▶ [What you need to do]: The entire listing is to be repeated verbatim.

Robot episode rows:
— BEGIN —

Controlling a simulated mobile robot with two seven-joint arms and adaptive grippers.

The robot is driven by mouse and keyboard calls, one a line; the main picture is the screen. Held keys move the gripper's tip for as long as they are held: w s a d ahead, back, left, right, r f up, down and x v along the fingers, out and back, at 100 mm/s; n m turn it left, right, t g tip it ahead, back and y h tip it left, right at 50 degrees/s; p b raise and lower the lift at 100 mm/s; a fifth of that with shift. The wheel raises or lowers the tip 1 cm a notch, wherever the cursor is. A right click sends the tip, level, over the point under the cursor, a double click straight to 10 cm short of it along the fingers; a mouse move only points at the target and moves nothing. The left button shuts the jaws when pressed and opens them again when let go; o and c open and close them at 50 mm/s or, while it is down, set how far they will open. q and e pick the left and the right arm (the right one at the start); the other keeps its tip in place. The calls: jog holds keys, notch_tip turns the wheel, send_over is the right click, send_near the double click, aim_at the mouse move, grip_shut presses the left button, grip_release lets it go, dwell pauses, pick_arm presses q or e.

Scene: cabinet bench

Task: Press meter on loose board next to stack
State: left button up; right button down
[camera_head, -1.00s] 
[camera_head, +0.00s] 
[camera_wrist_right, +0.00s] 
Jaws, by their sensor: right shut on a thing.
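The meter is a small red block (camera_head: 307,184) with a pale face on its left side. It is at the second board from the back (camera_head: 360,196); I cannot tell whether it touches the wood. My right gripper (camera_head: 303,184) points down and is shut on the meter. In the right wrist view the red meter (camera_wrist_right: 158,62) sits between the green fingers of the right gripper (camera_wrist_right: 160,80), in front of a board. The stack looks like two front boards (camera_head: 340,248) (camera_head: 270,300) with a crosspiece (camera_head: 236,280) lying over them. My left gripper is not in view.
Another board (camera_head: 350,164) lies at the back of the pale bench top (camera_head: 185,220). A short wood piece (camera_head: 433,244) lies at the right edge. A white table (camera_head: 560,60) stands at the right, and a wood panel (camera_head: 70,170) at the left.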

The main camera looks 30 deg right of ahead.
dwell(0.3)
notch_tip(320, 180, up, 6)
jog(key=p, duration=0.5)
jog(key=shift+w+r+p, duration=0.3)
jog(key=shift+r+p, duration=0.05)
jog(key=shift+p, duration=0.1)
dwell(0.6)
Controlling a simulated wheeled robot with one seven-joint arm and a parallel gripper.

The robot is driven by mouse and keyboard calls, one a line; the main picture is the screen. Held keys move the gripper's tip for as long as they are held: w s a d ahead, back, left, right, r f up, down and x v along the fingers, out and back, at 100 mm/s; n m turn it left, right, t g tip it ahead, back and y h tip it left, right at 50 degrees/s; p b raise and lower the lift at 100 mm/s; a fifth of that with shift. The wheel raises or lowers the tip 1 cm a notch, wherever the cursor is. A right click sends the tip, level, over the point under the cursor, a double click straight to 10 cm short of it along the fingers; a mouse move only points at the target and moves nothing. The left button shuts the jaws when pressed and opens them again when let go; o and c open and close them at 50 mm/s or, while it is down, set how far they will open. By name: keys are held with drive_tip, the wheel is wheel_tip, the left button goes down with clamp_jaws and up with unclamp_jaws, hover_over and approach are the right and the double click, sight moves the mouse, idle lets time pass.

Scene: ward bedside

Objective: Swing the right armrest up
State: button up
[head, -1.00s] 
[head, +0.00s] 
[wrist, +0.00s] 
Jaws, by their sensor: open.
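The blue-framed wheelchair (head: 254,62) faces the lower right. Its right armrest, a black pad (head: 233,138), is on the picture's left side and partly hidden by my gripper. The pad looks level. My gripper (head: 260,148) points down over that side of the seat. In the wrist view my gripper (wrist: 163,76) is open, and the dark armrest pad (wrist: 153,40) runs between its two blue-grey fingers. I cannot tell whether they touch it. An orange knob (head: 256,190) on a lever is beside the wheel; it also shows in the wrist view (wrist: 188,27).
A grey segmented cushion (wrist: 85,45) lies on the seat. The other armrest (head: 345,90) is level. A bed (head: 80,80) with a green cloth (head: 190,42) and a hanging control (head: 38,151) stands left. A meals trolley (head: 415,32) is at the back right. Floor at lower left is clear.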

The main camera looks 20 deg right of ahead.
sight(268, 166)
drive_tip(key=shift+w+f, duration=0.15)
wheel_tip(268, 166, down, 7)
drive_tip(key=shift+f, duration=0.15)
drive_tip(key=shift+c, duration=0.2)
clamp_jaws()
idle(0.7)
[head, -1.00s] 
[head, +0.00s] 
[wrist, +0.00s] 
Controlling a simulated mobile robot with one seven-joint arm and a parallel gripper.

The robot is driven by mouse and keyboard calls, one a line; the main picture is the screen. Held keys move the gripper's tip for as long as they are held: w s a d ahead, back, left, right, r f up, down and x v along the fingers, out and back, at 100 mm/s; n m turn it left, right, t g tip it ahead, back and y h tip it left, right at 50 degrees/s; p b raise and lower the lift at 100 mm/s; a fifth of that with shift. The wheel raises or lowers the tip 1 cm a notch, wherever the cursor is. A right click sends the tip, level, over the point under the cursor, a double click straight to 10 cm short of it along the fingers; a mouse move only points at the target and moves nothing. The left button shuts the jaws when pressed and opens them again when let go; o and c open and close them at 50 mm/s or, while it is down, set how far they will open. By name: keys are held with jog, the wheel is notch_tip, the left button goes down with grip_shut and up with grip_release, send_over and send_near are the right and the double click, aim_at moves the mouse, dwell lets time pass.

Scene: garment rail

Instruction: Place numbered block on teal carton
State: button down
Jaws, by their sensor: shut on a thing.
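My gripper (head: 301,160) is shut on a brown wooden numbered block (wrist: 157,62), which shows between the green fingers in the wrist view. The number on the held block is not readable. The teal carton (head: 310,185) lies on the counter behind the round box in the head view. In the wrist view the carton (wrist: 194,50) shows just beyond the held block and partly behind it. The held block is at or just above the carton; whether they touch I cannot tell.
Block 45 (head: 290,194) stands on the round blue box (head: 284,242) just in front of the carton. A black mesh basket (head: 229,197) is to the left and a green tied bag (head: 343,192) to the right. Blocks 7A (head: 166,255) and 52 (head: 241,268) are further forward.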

— END —

▶ [Solved problem]:
Controlling a simulated mobile robot with two seven-joint arms and adaptive grippers.

The robot is driven by mouse and keyboard calls, one a line; the main picture is the screen. Held keys move the gripper's tip for as long as they are held: w s a d ahead, back, left, right, r f up, down and x v along the fingers, out and back, at 100 mm/s; n m turn it left, right, t g tip it ahead, back and y h tip it left, right at 50 degrees/s; p b raise and lower the lift at 100 mm/s; a fifth of that with shift. The wheel raises or lowers the tip 1 cm a notch, wherever the cursor is. A right click sends the tip, level, over the point under the cursor, a double click straight to 10 cm short of it along the fingers; a mouse move only points at the target and moves nothing. The left button shuts the jaws when pressed and opens them again when let go; o and c open and close them at 50 mm/s or, while it is down, set how far they will open. q and e pick the left and the right arm (the right one at the start); the other keeps its tip in place. The calls: jog holds keys, notch_tip turns the wheel, send_over is the right click, send_near the double click, aim_at the mouse move, grip_shut presses the left button, grip_release lets it go, dwell pauses, pick_arm presses q or e.

Scene: cabinet bench

Task: Press meter on loose board next to stack
State: left button up; right button down
[camera_head, -1.00s] 
[camera_head, +0.00s] 
[camera_wrist_right, +0.00s] 
Jaws, by their sensor: right shut on a thing.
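The meter is a small red block (camera_head: 307,184) with a pale face on its left side. It is at the second board from the back (camera_head: 360,196); I cannot tell whether it touches the wood. My right gripper (camera_head: 303,184) points down and is shut on the meter. In the right wrist view the red meter (camera_wrist_right: 158,62) sits between the green fingers of the right gripper (camera_wrist_right: 160,80), in front of a board. The stack looks like two front boards (camera_head: 340,248) (camera_head: 270,300) with a crosspiece (camera_head: 236,280) lying over them. My left gripper is not in view.
Another board (camera_head: 350,164) lies at the back of the pale bench top (camera_head: 185,220). A short wood piece (camera_head: 433,244) lies at the right edge. A white table (camera_head: 560,60) stands at the right, and a wood panel (camera_head: 70,170) at the left.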

The main camera looks 30 deg right of ahead.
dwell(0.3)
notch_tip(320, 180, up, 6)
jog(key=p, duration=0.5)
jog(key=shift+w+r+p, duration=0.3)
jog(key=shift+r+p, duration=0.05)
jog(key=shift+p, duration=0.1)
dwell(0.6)
Controlling a simulated wheeled robot with one seven-joint arm and a parallel gripper.

The robot is driven by mouse and keyboard calls, one a line; the main picture is the screen. Held keys move the gripper's tip for as long as they are held: w s a d ahead, back, left, right, r f up, down and x v along the fingers, out and back, at 100 mm/s; n m turn it left, right, t g tip it ahead, back and y h tip it left, right at 50 degrees/s; p b raise and lower the lift at 100 mm/s; a fifth of that with shift. The wheel raises or lowers the tip 1 cm a notch, wherever the cursor is. A right click sends the tip, level, over the point under the cursor, a double click straight to 10 cm short of it along the fingers; a mouse move only points at the target and moves nothing. The left button shuts the jaws when pressed and opens them again when let go; o and c open and close them at 50 mm/s or, while it is down, set how far they will open. By name: keys are held with drive_tip, the wheel is wheel_tip, the left button goes down with clamp_jaws and up with unclamp_jaws, hover_over and approach are the right and the double click, sight moves the mouse, idle lets time pass.

Scene: ward bedside

Objective: Swing the right armrest up
State: button up
[head, -1.00s] 
[head, +0.00s] 
[wrist, +0.00s] 
Jaws, by their sensor: open.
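The blue-framed wheelchair (head: 254,62) faces the lower right. Its right armrest, a black pad (head: 233,138), is on the picture's left side and partly hidden by my gripper. The pad looks level. My gripper (head: 260,148) points down over that side of the seat. In the wrist view my gripper (wrist: 163,76) is open, and the dark armrest pad (wrist: 153,40) runs between its two blue-grey fingers. I cannot tell whether they touch it. An orange knob (head: 256,190) on a lever is beside the wheel; it also shows in the wrist view (wrist: 188,27).
A grey segmented cushion (wrist: 85,45) lies on the seat. The other armrest (head: 345,90) is level. A bed (head: 80,80) with a green cloth (head: 190,42) and a hanging control (head: 38,151) stands left. A meals trolley (head: 415,32) is at the back right. Floor at lower left is clear.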

The main camera looks 20 deg right of ahead.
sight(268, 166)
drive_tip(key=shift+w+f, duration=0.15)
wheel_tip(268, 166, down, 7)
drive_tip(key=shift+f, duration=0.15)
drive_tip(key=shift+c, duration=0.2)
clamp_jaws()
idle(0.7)
[head, -1.00s] 
[head, +0.00s] 
[wrist, +0.00s] 
Controlling a simulated mobile robot with one seven-joint arm and a parallel gripper.

The robot is driven by mouse and keyboard calls, one a line; the main picture is the screen. Held keys move the gripper's tip for as long as they are held: w s a d ahead, back, left, right, r f up, down and x v along the fingers, out and back, at 100 mm/s; n m turn it left, right, t g tip it ahead, back and y h tip it left, right at 50 degrees/s; p b raise and lower the lift at 100 mm/s; a fifth of that with shift. The wheel raises or lowers the tip 1 cm a notch, wherever the cursor is. A right click sends the tip, level, over the point under the cursor, a double click straight to 10 cm short of it along the fingers; a mouse move only points at the target and moves nothing. The left button shuts the jaws when pressed and opens them again when let go; o and c open and close them at 50 mm/s or, while it is down, set how far they will open. By name: keys are held with jog, the wheel is notch_tip, the left button goes down with grip_shut and up with grip_release, send_over and send_near are the right and the double click, aim_at moves the mouse, dwell lets time pass.

Scene: garment rail

Instruction: Place numbered block on teal carton
State: button down
Jaws, by their sensor: shut on a thing.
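My gripper (head: 301,160) is shut on a brown wooden numbered block (wrist: 157,62), which shows between the green fingers in the wrist view. The number on the held block is not readable. The teal carton (head: 310,185) lies on the counter behind the round box in the head view. In the wrist view the carton (wrist: 194,50) shows just beyond the held block and partly behind it. The held block is at or just above the carton; whether they touch I cannot tell.
Block 45 (head: 290,194) stands on the round blue box (head: 284,242) just in front of the carton. A black mesh basket (head: 229,197) is to the left and a green tied bag (head: 343,192) to the right. Blocks 7A (head: 166,255) and 52 (head: 241,268) are further forward.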

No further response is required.